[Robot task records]
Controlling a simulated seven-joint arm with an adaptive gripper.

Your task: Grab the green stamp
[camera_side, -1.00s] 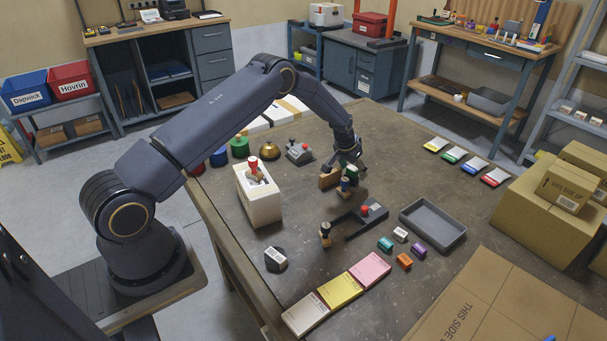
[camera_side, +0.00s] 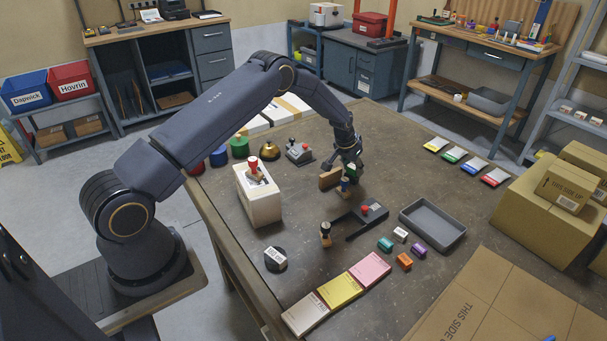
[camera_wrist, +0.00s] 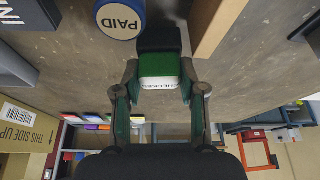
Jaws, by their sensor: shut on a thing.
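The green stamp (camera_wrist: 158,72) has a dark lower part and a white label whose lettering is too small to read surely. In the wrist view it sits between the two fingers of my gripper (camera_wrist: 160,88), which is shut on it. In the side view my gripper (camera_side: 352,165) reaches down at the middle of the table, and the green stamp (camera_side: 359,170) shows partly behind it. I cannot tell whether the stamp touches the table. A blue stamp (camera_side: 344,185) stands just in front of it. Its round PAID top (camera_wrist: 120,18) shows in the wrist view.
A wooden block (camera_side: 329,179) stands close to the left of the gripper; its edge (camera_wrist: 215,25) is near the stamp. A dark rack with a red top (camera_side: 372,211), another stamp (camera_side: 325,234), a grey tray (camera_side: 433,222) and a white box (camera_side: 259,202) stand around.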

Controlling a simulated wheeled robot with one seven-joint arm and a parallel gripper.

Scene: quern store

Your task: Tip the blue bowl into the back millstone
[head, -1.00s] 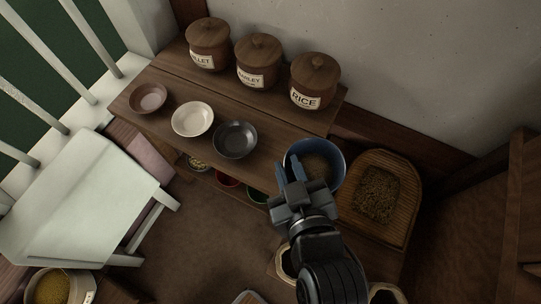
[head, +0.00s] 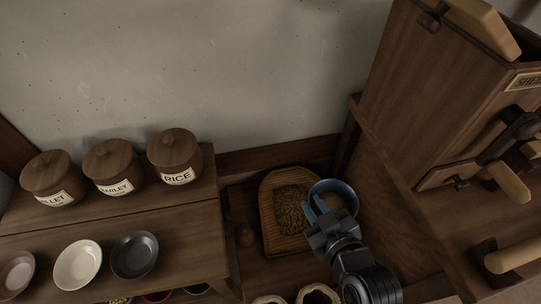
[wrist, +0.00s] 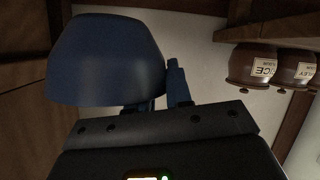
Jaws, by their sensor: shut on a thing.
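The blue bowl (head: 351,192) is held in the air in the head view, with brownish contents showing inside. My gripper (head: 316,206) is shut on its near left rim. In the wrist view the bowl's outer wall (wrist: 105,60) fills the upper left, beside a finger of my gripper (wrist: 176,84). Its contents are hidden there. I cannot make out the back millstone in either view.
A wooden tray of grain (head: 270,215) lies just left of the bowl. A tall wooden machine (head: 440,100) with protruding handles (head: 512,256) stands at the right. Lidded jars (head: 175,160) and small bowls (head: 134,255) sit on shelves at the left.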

...

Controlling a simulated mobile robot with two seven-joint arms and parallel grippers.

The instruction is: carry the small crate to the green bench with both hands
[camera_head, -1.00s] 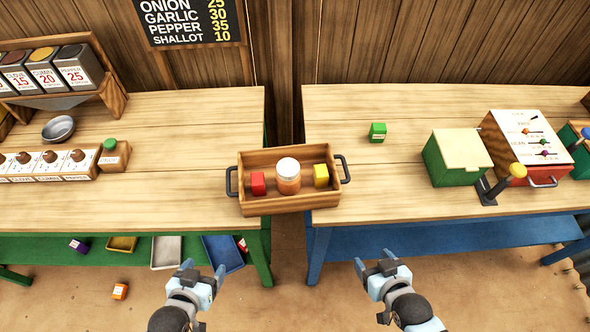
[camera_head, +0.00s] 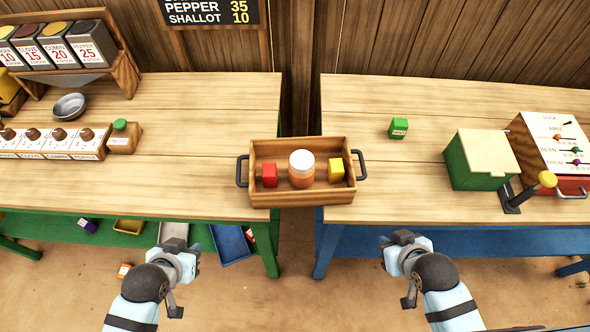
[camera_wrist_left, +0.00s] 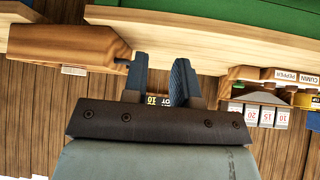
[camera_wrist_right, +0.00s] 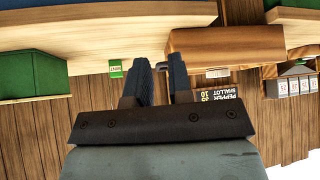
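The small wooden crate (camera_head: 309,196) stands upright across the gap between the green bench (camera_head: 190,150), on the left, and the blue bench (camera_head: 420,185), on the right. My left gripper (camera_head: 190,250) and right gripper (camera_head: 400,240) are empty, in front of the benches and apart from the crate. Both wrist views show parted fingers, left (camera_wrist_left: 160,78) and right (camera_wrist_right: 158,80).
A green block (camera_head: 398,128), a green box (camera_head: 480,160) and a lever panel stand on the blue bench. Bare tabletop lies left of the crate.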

▶ **What the task asks**:
Copy exactly the stretch of lines that starts at the line holding "Controlling a simulated seven-joint" and ends at the line holding "[camera_wrist, +0.00s]". Drop the pictures.

▶ **Output**:
Controlling a simulated seven-joint arm with an adaptive gripper.

Your task: Grab the green stamp
[camera_side, -1.00s] 
[camera_side, +0.00s] 
[camera_wrist, +0.00s] 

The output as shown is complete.